## Input
◆ ◆ ◆ ◆

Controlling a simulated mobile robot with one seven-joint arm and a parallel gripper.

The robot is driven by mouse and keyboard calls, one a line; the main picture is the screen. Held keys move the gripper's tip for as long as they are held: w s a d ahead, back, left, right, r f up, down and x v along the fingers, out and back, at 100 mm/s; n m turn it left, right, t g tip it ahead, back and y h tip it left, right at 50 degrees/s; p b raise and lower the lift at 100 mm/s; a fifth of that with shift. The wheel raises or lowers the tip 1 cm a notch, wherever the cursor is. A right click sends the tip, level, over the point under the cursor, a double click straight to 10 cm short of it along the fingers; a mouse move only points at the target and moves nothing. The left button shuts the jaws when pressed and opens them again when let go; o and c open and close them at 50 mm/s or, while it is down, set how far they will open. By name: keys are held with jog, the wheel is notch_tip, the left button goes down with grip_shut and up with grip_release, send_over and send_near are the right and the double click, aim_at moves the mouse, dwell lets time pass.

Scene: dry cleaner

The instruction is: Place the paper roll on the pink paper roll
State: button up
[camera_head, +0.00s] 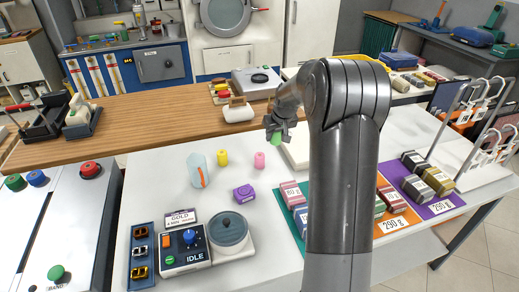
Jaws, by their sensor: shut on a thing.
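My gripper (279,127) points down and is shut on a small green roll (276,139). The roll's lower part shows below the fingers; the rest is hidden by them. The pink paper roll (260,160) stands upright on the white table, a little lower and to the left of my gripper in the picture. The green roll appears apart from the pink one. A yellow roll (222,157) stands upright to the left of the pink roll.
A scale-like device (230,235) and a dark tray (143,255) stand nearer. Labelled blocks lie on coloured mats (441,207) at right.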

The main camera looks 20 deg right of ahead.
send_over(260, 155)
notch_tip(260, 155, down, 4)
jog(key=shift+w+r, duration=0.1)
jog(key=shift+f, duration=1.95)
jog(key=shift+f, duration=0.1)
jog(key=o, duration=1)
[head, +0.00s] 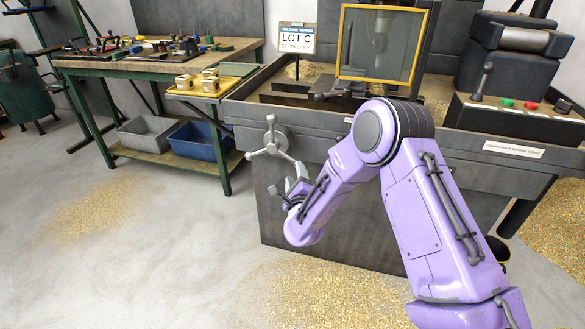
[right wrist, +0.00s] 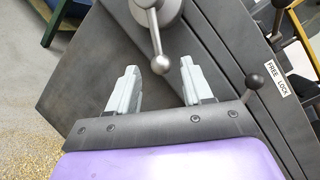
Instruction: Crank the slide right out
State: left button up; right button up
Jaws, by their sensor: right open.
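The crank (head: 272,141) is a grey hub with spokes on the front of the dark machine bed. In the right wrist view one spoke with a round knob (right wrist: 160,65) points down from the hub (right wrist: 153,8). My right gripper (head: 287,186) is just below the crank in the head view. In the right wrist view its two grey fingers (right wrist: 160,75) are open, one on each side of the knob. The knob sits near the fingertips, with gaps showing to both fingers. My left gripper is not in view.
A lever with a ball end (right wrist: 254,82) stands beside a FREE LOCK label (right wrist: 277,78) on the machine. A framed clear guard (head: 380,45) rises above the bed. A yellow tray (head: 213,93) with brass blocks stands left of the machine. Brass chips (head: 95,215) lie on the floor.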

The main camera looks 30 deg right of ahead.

◆ ◆ ◆ ◆

## Set exercise
Select every line in the material above where the string "State" occurs, and copy it.

## Written reply
State: button up
State: left button up; right button up

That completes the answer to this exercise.